_Records supplied_
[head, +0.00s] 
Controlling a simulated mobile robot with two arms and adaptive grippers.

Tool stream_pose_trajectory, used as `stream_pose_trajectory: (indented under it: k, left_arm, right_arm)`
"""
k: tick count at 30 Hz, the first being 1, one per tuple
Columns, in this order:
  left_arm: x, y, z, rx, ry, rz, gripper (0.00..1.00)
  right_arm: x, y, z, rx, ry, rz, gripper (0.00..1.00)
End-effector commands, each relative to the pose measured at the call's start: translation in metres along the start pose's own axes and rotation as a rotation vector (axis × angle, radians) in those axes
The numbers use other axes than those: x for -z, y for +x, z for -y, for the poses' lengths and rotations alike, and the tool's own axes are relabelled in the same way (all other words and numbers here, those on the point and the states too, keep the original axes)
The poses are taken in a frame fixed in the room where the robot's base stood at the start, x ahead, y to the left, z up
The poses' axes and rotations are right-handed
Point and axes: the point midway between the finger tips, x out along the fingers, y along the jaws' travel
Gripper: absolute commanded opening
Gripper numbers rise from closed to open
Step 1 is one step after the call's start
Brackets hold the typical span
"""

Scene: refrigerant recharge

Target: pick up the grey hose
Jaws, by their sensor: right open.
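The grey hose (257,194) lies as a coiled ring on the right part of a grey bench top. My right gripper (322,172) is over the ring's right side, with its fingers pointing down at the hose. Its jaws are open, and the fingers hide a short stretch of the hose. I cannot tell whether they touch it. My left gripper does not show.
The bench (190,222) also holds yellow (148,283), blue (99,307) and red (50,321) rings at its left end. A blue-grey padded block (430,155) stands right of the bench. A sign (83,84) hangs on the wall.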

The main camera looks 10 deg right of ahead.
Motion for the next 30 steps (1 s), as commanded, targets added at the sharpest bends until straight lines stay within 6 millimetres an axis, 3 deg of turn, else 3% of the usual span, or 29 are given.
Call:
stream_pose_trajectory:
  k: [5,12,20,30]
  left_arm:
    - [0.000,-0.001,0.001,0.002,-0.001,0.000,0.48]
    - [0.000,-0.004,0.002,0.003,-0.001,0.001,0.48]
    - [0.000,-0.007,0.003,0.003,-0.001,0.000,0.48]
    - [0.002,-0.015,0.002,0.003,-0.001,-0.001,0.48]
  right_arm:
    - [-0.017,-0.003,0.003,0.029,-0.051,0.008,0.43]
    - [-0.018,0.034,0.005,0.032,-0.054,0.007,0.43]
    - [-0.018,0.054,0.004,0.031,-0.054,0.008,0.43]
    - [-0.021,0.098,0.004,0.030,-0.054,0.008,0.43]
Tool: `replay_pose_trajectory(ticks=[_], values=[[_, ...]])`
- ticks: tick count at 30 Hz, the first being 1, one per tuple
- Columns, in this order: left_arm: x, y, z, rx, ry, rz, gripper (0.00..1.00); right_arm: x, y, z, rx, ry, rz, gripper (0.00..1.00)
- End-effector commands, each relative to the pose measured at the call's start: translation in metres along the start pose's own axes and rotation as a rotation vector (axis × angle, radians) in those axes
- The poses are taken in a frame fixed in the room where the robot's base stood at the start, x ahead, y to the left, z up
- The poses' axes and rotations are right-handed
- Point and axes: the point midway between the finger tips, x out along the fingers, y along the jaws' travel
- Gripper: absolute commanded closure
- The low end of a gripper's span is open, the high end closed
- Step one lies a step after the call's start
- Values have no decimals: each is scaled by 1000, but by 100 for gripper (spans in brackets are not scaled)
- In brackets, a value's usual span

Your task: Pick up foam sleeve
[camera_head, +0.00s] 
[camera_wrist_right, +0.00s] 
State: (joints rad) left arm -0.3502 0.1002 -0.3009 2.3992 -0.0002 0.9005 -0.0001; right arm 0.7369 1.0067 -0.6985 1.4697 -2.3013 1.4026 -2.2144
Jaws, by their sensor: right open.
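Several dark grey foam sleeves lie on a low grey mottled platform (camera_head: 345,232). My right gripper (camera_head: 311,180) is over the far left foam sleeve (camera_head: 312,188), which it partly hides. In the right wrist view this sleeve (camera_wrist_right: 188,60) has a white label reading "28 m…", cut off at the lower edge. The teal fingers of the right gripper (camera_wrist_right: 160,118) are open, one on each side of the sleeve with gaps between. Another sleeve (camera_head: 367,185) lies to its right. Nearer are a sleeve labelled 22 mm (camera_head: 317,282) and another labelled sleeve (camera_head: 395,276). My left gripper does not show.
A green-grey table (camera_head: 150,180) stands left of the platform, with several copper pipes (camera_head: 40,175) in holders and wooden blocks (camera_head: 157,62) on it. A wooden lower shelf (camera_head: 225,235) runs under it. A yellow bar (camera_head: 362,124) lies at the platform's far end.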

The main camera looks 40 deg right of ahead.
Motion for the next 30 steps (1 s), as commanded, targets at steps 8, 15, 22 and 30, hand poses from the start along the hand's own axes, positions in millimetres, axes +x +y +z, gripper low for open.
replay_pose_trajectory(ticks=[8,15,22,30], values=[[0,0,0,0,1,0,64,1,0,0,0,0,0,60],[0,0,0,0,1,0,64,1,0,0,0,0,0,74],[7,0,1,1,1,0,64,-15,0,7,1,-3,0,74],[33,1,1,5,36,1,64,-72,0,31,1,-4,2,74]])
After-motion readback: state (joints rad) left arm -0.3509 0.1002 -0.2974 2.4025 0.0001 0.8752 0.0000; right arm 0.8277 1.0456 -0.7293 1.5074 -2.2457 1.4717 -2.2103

_Instruction_
Extract all of the data above and output it character for character.

_Solution to this task_
[head, +0.00s] 
Controlling a simulated mobile robot with two arms and adaptive grippers.

Tool stream_pose_trajectory, used as `stream_pose_trajectory: (indented under it: k, left_arm, right_arm)`
"""
k: tick count at 30 Hz, the first being 1, one per tuple
Columns, in this order:
  left_arm: x, y, z, rx, ry, rz, gripper (0.00..1.00)
  right_arm: x, y, z, rx, ry, rz, gripper (0.00..1.00)
End-effector commands, each relative to the pose measured at the call's start: translation in metres along the start pose's own axes and rotation as a rotation vector (axis × angle, radians) in those axes
The numbers use other axes than those: x for -z, y for +x, z for -y, for the poses' lengths and rotations alike, and the tool's own axes are relabelled in the same way (all other words and numbers here, those on the point and the states too, keep the original axes)
The poses are taken in a frame fixed in the room where the robot's base stood at the start, x ahead, y to the left, z up
The poses' axes and rotations are right-handed
Point and axes: the point midway between the finger tips, x out along the fingers, y along the jaws' travel
Gripper: absolute commanded opening
Gripper numbers rise from closed to open
Step 1 is one step after the call's start
Brackets hold the typical span
"""

Scene: refrigerant recharge

Target: pick up the grey hose
Jaws, by their sensor: right open.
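The grey hose (257,194) lies as a coiled ring on the right part of a grey bench top. My right gripper (322,172) is over the ring's right side, with its fingers pointing down at the hose. Its jaws are open, and the fingers hide a short stretch of the hose. I cannot tell whether they touch it. My left gripper does not show.
The bench (190,222) also holds yellow (148,283), blue (99,307) and red (50,321) rings at its left end. A blue-grey padded block (430,155) stands right of the bench. A sign (83,84) hangs on the wall.

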The main camera looks 10 deg right of ahead.
Motion for the next 30 steps (1 s), as commanded, targets added at the sharpest bends until straight lines stay within 6 millimetres an axis, 3 deg of turn, else 3% of the usual span, or 29 are given.
Call:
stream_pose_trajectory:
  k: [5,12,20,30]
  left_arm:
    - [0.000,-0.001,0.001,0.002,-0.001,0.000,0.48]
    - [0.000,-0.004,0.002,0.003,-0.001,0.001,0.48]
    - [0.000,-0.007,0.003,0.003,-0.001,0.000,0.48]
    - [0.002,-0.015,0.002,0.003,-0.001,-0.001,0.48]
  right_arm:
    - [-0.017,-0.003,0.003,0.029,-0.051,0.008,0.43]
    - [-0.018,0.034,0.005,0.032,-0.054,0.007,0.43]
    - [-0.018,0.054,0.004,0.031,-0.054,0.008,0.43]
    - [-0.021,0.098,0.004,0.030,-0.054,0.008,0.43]
Tool: `replay_pose_trajectory(ticks=[_], values=[[_, ...]])`
- ticks: tick count at 30 Hz, the first being 1, one per tuple
- Columns, in this order: left_arm: x, y, z, rx, ry, rz, gripper (0.00..1.00); right_arm: x, y, z, rx, ry, rz, gripper (0.00..1.00)
- End-effector commands, each relative to the pose measured at the call's start: translation in metres along the start pose's own axes and rotation as a rotation vector (axis × angle, radians) in those axes
- The poses are taken in a frame fixed in the room where the robot's base stood at the start, x ahead, y to the left, z up
- The poses' axes and rotations are right-handed
- Point and axes: the point midway between the finger tips, x out along the fingers, y along the jaws' travel
- Gripper: absolute commanded closure
- The low end of a gripper's span is open, the high end closed
- Step one lies a step after the call's start
- Values have no decimals: each is scaled by 1000, but by 100 for gripper (spans in brackets are not scaled)
- In brackets, a value's usual span

Your task: Pick up foam sleeve
[camera_head, +0.00s] 
[camera_wrist_right, +0.00s] 
State: (joints rad) left arm -0.3502 0.1002 -0.3009 2.3992 -0.0002 0.9005 -0.0001; right arm 0.7369 1.0067 -0.6985 1.4697 -2.3013 1.4026 -2.2144
Jaws, by their sensor: right open.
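Several dark grey foam sleeves lie on a low grey mottled platform (camera_head: 345,232). My right gripper (camera_head: 311,180) is over the far left foam sleeve (camera_head: 312,188), which it partly hides. In the right wrist view this sleeve (camera_wrist_right: 188,60) has a white label reading "28 m…", cut off at the lower edge. The teal fingers of the right gripper (camera_wrist_right: 160,118) are open, one on each side of the sleeve with gaps between. Another sleeve (camera_head: 367,185) lies to its right. Nearer are a sleeve labelled 22 mm (camera_head: 317,282) and another labelled sleeve (camera_head: 395,276). My left gripper does not show.
A green-grey table (camera_head: 150,180) stands left of the platform, with several copper pipes (camera_head: 40,175) in holders and wooden blocks (camera_head: 157,62) on it. A wooden lower shelf (camera_head: 225,235) runs under it. A yellow bar (camera_head: 362,124) lies at the platform's far end.

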The main camera looks 40 deg right of ahead.
Motion for the next 30 steps (1 s), as commanded, targets at steps 8, 15, 22 and 30, hand poses from the start along the hand's own axes, positions in millimetres, axes +x +y +z, gripper low for open.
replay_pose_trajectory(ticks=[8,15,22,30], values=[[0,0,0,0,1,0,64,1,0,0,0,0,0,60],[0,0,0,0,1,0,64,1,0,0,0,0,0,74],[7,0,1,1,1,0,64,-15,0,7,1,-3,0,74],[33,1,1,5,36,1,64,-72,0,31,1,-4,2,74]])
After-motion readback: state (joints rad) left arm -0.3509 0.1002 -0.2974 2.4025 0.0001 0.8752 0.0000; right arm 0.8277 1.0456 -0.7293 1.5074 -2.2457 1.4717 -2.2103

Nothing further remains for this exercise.